It should be noted that this group also included cases when the defendant admits the claim or the claimant waives the claim by acknowledging the claim (Karcevs, 1939, pp. 9–10). In addition, Section 569 of the Civil Procedure Regulations, 1932, and the Civil Procedure Act, 1938, provided that a party who has admitted something may withdraw that opinion. That was possible only if the recognition did not relate to the party’s own conduct and if the party could prove that it had errored without knowing the circumstance which came to light only later. The application of the institute of recognition to the evidentiary aspect is also apparent in case law. In the Judgment of the Department of Civil Cassation of the Senate of 1932 Nr. 869 (Latvijas Senāta Civilā kasācijas departamenta …1932, p. 115), the Senate states that the court may reject the plaintiff’s request for the examination of witnesses to prove a statement that contradicts their earlier statements in the case. In the Judgment of the Department of Civil Cassation of the Senate of 1934 Nr. 254 (Latvijas Senāta Civilā kasācijas departamenta …, 1934, p. 502), the Senate states that Article 569 does not apply to extrajudicial confessions and may therefore be refused by a party. In the Judgment of the Department of Civil Cassation of the Senate of 1937 Nr. 1401 (Latvijas Senāta Civilā kasācijas departamenta …, 1937, p. 163), the Senate states that a party has no right to refuse or revoke the recognition of payment data expressed by that party’s trustee. The only exception was Section 572 of the Civil Procedure Act 1938, which provided that a person declared insolvent was not eligible for recognition in matters relating to their property for sale from the time they were declared insolvent.
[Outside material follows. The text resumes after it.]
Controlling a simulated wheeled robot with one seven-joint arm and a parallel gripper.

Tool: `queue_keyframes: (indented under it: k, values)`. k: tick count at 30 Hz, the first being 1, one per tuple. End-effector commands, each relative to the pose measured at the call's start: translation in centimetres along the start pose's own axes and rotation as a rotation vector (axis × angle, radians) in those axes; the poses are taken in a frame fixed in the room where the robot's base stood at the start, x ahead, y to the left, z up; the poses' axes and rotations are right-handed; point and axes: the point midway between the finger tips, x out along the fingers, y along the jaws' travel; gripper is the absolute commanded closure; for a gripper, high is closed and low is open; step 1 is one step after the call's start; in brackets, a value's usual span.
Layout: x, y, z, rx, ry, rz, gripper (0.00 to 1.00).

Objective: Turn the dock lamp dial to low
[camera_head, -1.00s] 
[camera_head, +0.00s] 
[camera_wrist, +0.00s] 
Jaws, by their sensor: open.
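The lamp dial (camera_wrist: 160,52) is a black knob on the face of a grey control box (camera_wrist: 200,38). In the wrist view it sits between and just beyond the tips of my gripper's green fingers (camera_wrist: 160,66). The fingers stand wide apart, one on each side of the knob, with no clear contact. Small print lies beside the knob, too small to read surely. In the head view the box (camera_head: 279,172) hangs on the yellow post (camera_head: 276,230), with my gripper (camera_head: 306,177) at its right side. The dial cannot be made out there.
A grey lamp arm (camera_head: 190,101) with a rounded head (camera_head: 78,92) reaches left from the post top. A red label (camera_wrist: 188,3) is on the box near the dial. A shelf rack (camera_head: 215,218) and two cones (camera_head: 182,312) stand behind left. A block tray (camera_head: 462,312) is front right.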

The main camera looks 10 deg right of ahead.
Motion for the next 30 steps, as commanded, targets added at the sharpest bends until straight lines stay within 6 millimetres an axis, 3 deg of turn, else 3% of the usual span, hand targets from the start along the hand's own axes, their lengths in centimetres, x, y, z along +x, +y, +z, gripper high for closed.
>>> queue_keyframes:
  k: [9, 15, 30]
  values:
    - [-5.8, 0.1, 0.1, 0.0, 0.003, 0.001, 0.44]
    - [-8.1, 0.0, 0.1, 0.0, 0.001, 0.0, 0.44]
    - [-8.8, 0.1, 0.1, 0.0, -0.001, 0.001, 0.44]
However, it is important to note that Section 570 of the Civil Procedure Regulations 1932 and the Civil Procedure Act 1938 provided that if one of the parties admits a circumstance, such recognition is valid only in respect of the adjudicator himself. In the Judgment of the Department of Civil Cassation of the Senate of 1934 Nr. 510 (Latvijas Senāta Civilā kasācijas departamenta , 1934, p. 246), the Senate noted that Article 570 did not apply when the other participant did not contest the correctness of the recognition.
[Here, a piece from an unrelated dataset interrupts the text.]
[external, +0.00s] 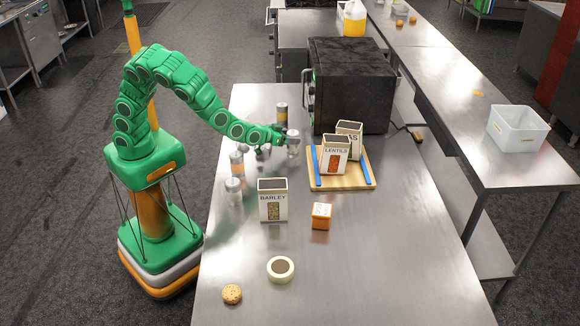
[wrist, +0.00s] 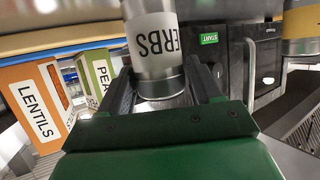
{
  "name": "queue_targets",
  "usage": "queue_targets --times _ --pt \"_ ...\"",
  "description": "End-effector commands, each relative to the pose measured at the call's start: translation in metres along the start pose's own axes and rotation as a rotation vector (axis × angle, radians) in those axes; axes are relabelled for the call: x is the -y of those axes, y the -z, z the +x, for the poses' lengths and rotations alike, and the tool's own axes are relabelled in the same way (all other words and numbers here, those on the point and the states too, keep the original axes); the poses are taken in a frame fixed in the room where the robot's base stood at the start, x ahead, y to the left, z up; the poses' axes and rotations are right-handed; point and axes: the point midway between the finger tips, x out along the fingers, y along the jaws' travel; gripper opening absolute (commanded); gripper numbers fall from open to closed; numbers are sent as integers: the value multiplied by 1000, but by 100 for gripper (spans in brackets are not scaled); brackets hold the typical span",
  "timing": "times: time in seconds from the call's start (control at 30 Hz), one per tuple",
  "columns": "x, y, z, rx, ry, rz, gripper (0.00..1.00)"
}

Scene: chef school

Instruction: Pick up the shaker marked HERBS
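The HERBS shaker (wrist: 152,42) is a clear and metal cylinder with a white label; "ERBS" can be read in the wrist view. Its metal end sits between the two dark fingers of my gripper (wrist: 163,88), which press close on both sides. In the external view my gripper (external: 283,138) reaches over the counter and the shaker (external: 293,145) is at its tip. Whether the shaker's base touches the counter is hard to tell.
Other shakers (external: 237,163) stand near the counter's left edge. A wooden tray (external: 345,184) with blue rails holds a LENTILS box (external: 334,155) and another box. A black oven (external: 350,85) stands behind. A BARLEY box (external: 272,201) and orange cube (external: 321,216) stand in front.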

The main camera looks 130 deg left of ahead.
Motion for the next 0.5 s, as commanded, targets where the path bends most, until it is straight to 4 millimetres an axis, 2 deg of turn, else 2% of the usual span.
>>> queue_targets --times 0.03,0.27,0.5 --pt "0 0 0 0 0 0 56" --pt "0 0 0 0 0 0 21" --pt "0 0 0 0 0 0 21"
Nowadays, recognition applies to the means of proof (explanations of the party) and not to the grounds for exemption from proof (Civilprocesa likuma komentāri. I daļa…, 2011, p. 270).
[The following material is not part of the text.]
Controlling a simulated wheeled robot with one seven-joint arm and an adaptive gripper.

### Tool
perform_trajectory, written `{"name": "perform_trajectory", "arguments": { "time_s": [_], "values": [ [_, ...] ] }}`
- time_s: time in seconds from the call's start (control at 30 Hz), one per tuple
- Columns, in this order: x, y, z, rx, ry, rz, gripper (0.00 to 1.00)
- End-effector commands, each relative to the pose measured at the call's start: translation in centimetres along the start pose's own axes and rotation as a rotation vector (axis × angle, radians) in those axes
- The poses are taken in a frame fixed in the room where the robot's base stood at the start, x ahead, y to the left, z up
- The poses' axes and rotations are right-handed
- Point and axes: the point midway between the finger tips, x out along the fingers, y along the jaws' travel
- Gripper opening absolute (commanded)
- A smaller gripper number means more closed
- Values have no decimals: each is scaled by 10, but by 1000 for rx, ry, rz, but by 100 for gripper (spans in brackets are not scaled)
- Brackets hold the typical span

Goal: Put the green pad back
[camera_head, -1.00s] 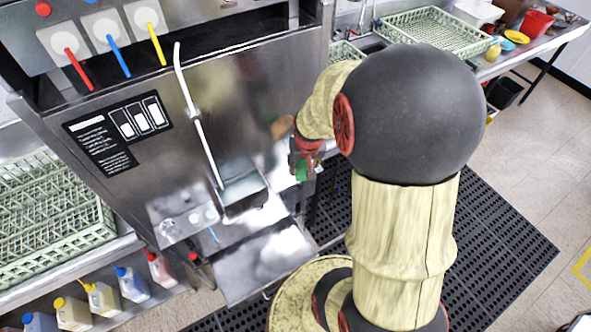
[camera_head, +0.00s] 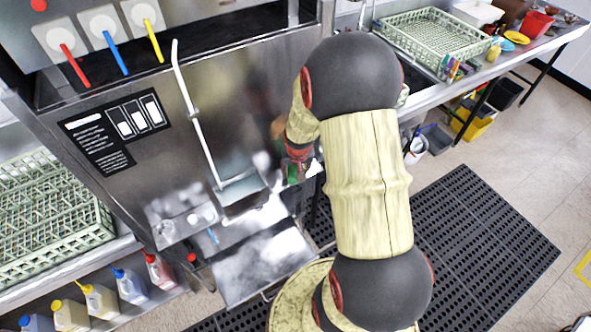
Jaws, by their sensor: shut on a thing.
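My arm reaches down in front of the steel dish machine, with its wrist at the machine's right side. My gripper (camera_head: 297,166) is small in the picture and partly hidden by my arm. It is shut on the green pad (camera_head: 292,173), of which only a small patch shows. The pad is beside the machine's front panel, right of the grey box at the foot of the white lever. I cannot tell whether it touches the steel.
The steel dish machine (camera_head: 150,165) fills the left middle, with an open steel flap (camera_head: 262,268) low in front. A green rack (camera_head: 440,42) stands on the right counter. Yellow and black bins (camera_head: 472,122) are beneath it. A black floor mat (camera_head: 480,235) lies clear at right.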

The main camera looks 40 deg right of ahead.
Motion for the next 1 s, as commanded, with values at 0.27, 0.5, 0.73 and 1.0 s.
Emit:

3. Legal presumptions. This aspect was quite conditional. It should be noted that the presumption of the existence of a legal presumption (praesumtio iuris) – a legally significant, unproven fact based on the provisions of the law (Līcis, 2003, p.70) – as a ground for exemption from the burden of proof was not included in the 1932 Rules of Civil Procedure. V. Bukovskis explained that it was planned to include legal presumptions as a basis for release from the burden of proof in the 1932 Civil Procedure Regulations as soon as the basic principles of civil procedural law are included, as the doctrine of legal presumptions is closely related to them (Bukovskis, 1933, p. 334–335). However, legal presumptions as a basis for exemption from the burden of proof based on the basic principles of civil procedure law were not included in the 1938 Civil Procedure Law. At the same time, it must be stated that, in fact, legal presumptions were also applied as grounds for exemption from the burden of proof in specific cases, but in accordance with substantive law. The actual application of presumptions is also confirmed by case law; for example, in the already mentioned judgment of the Department of Civil Cassation of the Senate of 1924 in case Nr. 460 (Latvijas Senāta Civilā kasācijas departamenta , 1924, p. 98), it is acknowledged that the court is not precluded from applying presumptions, or even so-called factual presumptions. It should be noted, however, that in civil procedural law the concept of a legal presumption in matters of proof of procedural institutes did not develop during the period under review, and there is no evidence of this in either scientific findings or case law.

4. Existence of a legal norm. This was due to the fact that under the current legislation, it was only necessary to prove the factual circumstances. Under such circumstances, the parties did not have to prove the existence of certain legal norms.

5. The amount of the claim when the court finds that it cannot be determined by applying the general rules on proof of claims.

Although the Civil Procedure Regulations of 1932 and the Civil Procedure Act of 1938 do not explicitly establish preliminary facts as grounds for exemption from proof in civil proceedings, section 1019 of the Civil Procedure Regulations of 1932 and the Civil Procedure Act of 1938 provides that a judgment which has entered into legal force is binding not only on the litigants but also on the court which made it and on all other judicial and administrative authorities and officials in the country. This applied both to judgments in civil matters and to judgments in criminal matters. This was also pointed out in theoretical sources, clarifying that the judgment of the criminal court on the question whether the criminal offense actually took place and whether it was the defendant’s offense is binding on the civil court (Bukovskis, 1933, p. 352).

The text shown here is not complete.